CEO Akbar al-Baker, who was in Dublin launching a new Qatar Airways route, said the carrier will begin buying American’s shares on the open market “soon.”Qatar does not intend to buy more than 10 percent of American, al Baker said.
American’s stock jumped 2.5 percent to $52.55 in early afternoon trading.
If Qatar Airways succeeds in amassing 10 percent of the world’s largest airline's stock, it will be one of the four biggest owners of American and essentially match the recent stake taken by investor extraordinaire Warren Buffett’s Berkshire Hathaway Inc.

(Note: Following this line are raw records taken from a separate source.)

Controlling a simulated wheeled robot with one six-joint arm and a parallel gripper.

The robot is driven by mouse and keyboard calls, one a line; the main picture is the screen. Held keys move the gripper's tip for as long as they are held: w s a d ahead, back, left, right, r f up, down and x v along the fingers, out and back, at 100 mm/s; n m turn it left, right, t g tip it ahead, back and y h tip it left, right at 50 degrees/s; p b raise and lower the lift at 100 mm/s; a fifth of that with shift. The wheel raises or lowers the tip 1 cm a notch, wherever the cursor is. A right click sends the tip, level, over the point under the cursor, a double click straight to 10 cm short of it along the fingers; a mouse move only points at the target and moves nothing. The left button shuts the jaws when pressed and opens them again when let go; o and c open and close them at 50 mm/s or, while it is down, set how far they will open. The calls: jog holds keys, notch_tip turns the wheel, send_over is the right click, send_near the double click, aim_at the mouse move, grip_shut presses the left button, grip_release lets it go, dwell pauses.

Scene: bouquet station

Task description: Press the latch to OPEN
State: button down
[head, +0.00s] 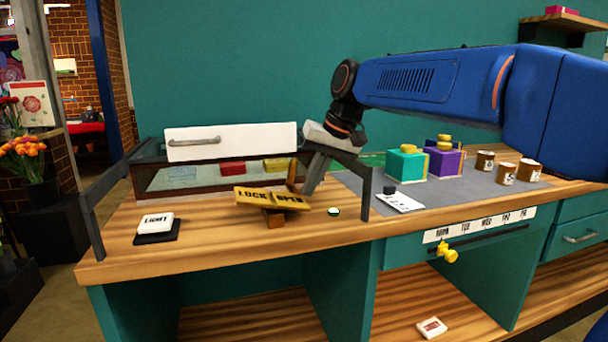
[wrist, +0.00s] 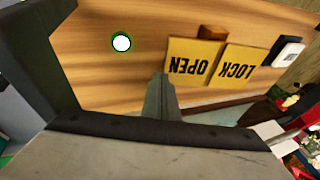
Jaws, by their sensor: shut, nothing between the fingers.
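The latch is a yellow rocker plate in two halves, LOCK (head: 252,194) and OPEN (head: 291,200), on a brown wooden block (head: 275,218). In the head view the OPEN half looks slightly lower than the LOCK half. The wrist view shows the OPEN half (wrist: 191,63) and the LOCK half (wrist: 236,68) upside down. My gripper (head: 308,189) is shut and empty, pointing down just behind and right of the OPEN half. In the wrist view its fingertips (wrist: 160,80) lie close beside that half's edge; I cannot tell whether they touch it.
A glass-fronted case (head: 160,180) with a white handled front (head: 231,142) stands behind the latch. A white round light (head: 333,211) lies to the right, and a LIGHT switch (head: 157,222) to the left. Dark posts (head: 92,222) rise at the bench's front. Teal and purple boxes (head: 445,162) stand farther right.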

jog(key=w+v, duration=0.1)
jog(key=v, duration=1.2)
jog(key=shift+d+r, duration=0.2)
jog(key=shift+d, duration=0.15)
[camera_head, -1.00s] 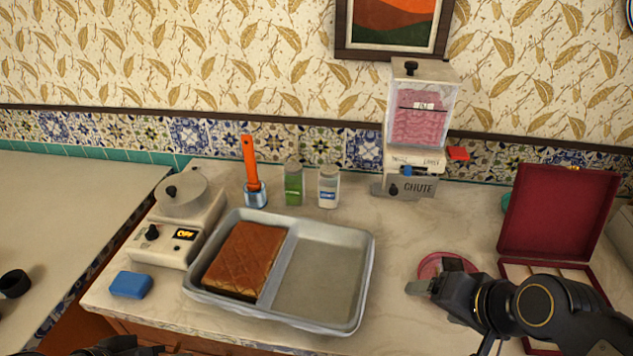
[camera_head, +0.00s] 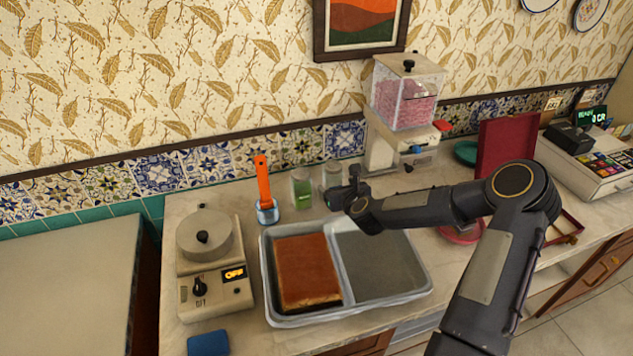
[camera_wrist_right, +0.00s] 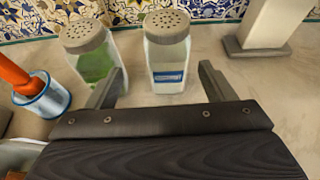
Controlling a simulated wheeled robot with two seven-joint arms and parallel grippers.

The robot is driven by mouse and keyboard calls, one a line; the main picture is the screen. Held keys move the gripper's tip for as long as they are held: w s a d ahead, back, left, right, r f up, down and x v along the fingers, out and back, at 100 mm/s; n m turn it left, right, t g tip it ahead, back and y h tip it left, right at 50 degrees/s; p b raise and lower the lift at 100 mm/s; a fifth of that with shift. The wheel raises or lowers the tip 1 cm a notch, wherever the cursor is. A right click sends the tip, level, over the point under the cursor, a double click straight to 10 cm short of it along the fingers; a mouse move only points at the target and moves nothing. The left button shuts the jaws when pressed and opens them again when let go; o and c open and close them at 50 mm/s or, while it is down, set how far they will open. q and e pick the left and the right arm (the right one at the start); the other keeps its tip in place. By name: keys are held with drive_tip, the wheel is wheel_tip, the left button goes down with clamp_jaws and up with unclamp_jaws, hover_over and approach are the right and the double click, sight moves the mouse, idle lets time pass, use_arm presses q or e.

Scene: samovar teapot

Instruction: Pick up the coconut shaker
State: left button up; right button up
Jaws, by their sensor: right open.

The unsolicited move to buy heavily into American would make Qatar a major owner at a time when American and other U.S. carriers are fighting expansion by Qatar and two other Middle Eastern carriers. The U.S. airlines claim the Middle Eastern carriers receive state subsidies that violate trade agreements. The Middle Eastern carriers deny that.
American Airlines Chairman and CEO Doug Parker last month called the proposed share buy-up by Qatar “puzzling,” and added in a memo to employees, “we aren’t particularly excited about Qatar’s outreach.”
The United States is an important market for Qatar Airways, accounting for 16 percent of its total traffic, Corrine Png, founder and CEO of research firm Crucial Perspective, told the Dallas Business Journal.
With an ambitious planned capacity expansion of over 20 percent this year and next, Qatar Airways needs to increase its international traffic feed and broaden its network reach, especially after the recent Saudi-led blockade, Png said. Partnering with a U.S. carrier would help facilitate this, she said.
On June 5, Saudi Arabia, the United Arab Emirates, Bahrain and Egypt announced they were severing relations with Qatar, accusing it of supporting terrorism. Qatar has repeatedly denied the allegations.
Al-Baker said Thursday that American's CEO Doug Parker told him last month that he opposes Qatar's planned investment and that he would not recommend that the board approve the purchase of a stake worth more than 4.75 percent, Reuters reported from Dublin.
"He categorically told us that he was not interested, that he would not suggest to his board to allow us. However, I told him we can still take 4.75 percent and we will do that," al Baker said.
"Maybe once we have taken that 4.75 and they see the value that Qatar Airways brings to the table for them that they will reconsider," he said.
He said he does not want to soften American Airlines management’s lobbying to curb U.S. flights by Qatar Airways and rival Gulf carriers Emirates and Etihad Airways, according to Reuters. The U.S. carriers contend that the Gulf carriers have received billions of dollars in unfair state subsidies.